"“Gold”" | Go for Gold
There is something to be said about motivational sports films. They make you stand and cheer even when you know the predictable path invariably taken by the genre.
Gold starts off rather roughly, unsure of who the hero of this game-plan is. It is certainly not the boozing Bengali Tapan Das, played in broad strokes bordering on Bong caricature, by Akshay Kumar. So is it Imitiaz Shah, chosen as the first captain of the Indian cricket team? Imtiaz, played with a very peculiar accent by Vineet Kumar Singh, soon crosses the border to Pakistan but is there to cheer for the Indian hockey team in the grand finale in England.
No. Imtiaz isn’t the hero. So it is the royal arrogant hockey champ Raghubir Pratap Singh, a man of stange aristocratic contradictions who donates all his clothes to a street side pauper but is excruciatingly selfabsorbed on the hockey field.
Then there is the hotheaded Punjabi player Himmat Singh, played with choleric credibility by Sunny Kaushal. Himmat’s temper issue keeps him off the game until the climax when he bursts on the field like a smothered meteor taking India to its predictable yet exhilarating victory.
Is Himmat the hero, then? As I searched for a formal hero to this sprawling uneven yet fascinating and eventually gripping saga of India’s first gold medal at the Olympics after independence, I realized that the beauty of this sports drama is that it wisely allows every character space to grow. This is indeed a rare occurrence in a film helmed by an A-list star.

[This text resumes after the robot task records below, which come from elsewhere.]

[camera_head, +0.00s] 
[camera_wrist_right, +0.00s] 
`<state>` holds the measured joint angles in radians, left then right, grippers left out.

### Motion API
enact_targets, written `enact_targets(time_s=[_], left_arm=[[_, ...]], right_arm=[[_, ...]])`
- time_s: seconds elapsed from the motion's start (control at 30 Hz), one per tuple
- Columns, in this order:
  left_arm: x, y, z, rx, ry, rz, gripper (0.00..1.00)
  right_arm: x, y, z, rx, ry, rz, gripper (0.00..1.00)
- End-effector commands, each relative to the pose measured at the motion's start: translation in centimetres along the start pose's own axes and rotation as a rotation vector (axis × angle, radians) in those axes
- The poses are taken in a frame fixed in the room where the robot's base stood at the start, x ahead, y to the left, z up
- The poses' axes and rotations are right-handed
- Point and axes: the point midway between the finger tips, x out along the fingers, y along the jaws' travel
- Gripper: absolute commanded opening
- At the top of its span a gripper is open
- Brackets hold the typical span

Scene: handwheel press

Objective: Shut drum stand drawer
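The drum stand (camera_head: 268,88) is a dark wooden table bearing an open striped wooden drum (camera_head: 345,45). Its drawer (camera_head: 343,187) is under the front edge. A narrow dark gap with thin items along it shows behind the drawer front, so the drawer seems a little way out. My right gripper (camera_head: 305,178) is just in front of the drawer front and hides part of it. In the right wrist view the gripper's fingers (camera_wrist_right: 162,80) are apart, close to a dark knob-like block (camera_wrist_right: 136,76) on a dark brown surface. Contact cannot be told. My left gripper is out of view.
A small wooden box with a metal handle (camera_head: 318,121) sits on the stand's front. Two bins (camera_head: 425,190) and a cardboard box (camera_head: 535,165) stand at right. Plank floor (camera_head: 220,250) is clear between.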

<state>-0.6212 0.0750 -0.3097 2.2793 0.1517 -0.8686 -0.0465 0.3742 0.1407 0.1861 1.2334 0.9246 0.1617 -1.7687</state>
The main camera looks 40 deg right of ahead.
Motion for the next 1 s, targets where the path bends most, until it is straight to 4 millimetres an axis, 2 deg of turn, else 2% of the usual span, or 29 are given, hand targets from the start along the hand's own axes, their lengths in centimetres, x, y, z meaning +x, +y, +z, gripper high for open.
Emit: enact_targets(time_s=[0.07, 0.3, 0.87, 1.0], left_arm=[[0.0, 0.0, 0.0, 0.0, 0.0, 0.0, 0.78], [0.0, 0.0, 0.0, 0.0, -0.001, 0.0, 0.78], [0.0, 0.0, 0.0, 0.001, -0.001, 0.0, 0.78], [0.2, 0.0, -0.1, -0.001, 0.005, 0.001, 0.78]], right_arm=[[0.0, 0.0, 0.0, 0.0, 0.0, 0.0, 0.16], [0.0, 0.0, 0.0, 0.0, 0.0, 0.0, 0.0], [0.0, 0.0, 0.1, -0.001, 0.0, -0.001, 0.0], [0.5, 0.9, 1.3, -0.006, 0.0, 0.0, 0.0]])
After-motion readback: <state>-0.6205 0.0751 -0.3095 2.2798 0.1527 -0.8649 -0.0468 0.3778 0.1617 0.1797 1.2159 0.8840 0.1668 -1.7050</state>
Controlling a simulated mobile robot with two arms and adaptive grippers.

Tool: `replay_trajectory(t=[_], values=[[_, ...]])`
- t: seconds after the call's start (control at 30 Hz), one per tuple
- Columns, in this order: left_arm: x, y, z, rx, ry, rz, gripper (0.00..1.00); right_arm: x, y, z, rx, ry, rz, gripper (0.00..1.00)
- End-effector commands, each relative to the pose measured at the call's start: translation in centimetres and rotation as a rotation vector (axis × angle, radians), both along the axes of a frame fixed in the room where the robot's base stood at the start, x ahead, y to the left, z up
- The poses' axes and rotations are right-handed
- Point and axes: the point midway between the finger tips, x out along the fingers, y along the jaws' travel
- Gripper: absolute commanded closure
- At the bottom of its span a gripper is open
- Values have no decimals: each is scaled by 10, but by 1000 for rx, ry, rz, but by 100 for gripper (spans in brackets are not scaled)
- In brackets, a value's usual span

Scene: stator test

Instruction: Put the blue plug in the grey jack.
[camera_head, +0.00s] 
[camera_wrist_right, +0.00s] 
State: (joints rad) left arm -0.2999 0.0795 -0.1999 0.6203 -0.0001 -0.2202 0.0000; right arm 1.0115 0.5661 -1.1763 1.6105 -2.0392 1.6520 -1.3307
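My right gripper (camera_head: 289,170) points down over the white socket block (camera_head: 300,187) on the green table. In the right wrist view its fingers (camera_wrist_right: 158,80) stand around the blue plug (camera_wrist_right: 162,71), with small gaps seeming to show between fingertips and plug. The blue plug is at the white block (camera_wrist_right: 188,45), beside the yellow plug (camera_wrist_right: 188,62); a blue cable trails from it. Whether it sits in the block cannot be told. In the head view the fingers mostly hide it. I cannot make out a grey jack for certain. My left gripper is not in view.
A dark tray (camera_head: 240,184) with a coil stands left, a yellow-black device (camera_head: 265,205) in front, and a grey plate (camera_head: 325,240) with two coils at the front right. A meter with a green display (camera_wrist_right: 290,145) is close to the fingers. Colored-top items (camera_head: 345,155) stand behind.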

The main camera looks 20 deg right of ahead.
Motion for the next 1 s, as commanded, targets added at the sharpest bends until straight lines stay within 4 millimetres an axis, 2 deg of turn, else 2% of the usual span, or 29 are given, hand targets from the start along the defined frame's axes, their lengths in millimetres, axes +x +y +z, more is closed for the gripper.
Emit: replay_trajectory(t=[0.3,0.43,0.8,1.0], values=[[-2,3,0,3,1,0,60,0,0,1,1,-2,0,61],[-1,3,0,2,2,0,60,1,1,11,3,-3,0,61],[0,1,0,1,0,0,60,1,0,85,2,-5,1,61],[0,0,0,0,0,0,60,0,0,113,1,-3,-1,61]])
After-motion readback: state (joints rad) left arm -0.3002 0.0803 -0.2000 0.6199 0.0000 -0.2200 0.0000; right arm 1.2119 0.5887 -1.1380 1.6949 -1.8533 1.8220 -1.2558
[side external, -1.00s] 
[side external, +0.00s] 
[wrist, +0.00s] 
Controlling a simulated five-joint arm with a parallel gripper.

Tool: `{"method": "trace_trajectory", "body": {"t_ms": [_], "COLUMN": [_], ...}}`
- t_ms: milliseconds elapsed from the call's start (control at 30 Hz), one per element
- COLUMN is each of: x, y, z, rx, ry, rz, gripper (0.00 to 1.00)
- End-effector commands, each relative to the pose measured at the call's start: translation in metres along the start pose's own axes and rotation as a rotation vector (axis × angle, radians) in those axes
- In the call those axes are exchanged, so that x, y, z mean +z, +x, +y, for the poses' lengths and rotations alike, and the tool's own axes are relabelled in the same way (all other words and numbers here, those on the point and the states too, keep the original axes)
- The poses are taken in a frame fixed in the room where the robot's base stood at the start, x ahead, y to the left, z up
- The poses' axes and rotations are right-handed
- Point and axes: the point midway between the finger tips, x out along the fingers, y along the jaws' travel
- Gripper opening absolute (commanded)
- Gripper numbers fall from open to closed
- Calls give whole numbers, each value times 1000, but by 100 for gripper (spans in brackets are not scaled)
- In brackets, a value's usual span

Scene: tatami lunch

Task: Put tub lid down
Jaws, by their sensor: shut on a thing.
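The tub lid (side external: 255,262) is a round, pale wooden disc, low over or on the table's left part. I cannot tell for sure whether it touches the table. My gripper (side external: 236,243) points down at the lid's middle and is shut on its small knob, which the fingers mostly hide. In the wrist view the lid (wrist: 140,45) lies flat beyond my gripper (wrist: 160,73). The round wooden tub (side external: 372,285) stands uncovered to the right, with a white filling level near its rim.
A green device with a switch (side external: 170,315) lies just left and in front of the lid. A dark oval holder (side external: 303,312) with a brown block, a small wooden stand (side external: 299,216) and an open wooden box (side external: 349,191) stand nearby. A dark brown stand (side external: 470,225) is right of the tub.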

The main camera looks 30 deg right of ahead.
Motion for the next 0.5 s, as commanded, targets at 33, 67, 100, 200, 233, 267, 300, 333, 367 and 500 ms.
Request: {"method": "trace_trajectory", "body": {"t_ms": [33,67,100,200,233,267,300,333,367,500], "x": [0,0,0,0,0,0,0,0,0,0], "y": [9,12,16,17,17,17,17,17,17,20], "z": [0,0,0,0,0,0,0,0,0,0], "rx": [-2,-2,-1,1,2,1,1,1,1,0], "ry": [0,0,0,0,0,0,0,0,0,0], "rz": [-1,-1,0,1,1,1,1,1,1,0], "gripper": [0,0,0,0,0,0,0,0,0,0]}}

Even the villain, Mehta in the sports committee, played brilliantly by Atul Kale, grows oh-so-slightly as the narrative develops. In the end we see Mehta umbrella over Tapan Das’s head as the skies open up in England to bless the Indian team.
Akshay gamely allows the plot to acquire a pulsating predponderance. This is in keeping with the film’s theme: country before self or state. Writer Rajesh Devraj and director Reema Kagti begin on a shaky ground. The opening match in pre-Independence India in Berlin presided by a Hitler lookalike who looks like a very poor country-cousin of the original, is a near-disaster... for the hockey players and for us.
But hang on. Don’t be in a hurry to write off the losing team. Gold shows us the glimmer that underscores every defeat. Much of the plot is predictable. But the fault therein lies with history. The film could also be faulted for its uneven pace. At least two song breaks with Akshay Kumar doing tipsy trapeze at social gatherings are more embarrassing for us than for his on-screen wife, played as a squeaky Bengali by Mouni Roy. Mouni is only watching her husband Tapan Das make a fool of himself in public.
We are witness to a much greater calamity as Akshay Kumar slips into the slush of the slosh and gives his weakest performance in recent years. The endearing goofy mannerisms are now becoming annoying. Or as Tapan Das would say, “Okshoi Babu kooch godbod chol roha hoi.”
But here is the heartening news. Gold succeeds in turning its weaknesses into its strengths. The flaws in the actors’ performances frequently contribute to the film’s theme of triumph-against-all-odds. We just can’t help cheering for the underdogs, can we? Especially when they are out there to bring glory to the country.
By the time the final match in London (shot with brilliant lucidity at a hurried yet even rhythm by cinematographer Álvaro Gutiérrez) happens, we are reflexively up on our collective feet singing the national anthem along with our hockey heroes.
Damn, did we just get emotionally manipulated? Bring it on.